Exercise aim
In the material below, please retype the lines from the very first through the one with "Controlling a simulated", exactly and without pictures.

Raw data

----------------------------------------

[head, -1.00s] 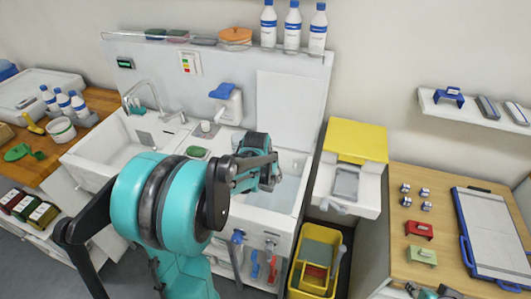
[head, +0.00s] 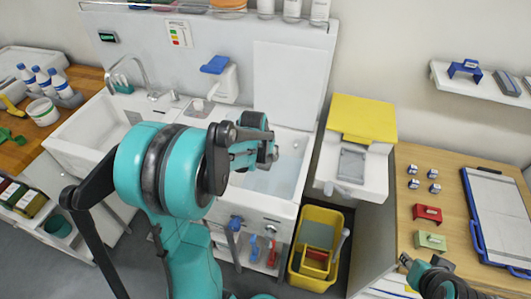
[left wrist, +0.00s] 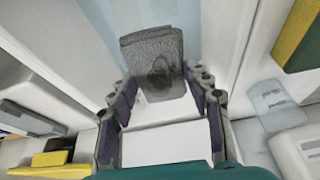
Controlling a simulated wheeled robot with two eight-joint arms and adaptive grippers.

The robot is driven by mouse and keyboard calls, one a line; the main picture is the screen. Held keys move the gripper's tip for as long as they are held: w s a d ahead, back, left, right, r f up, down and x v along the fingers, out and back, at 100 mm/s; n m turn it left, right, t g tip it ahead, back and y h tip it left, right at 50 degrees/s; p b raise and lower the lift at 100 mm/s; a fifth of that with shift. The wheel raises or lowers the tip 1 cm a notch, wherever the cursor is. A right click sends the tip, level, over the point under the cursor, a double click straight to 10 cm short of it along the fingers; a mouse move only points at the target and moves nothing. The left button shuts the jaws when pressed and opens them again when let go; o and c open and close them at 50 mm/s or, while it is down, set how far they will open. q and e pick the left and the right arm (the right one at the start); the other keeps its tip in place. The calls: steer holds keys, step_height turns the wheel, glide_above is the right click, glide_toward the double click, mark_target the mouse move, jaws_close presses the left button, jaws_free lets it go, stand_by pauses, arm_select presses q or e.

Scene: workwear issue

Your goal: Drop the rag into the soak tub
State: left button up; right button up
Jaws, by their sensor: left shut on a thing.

----------------------------------------

Answer to this task
[head, -1.00s] 
[head, +0.00s] 
[left wrist, +0.00s] 
Controlling a simulated wheeled robot with two eight-joint arms and adaptive grippers.

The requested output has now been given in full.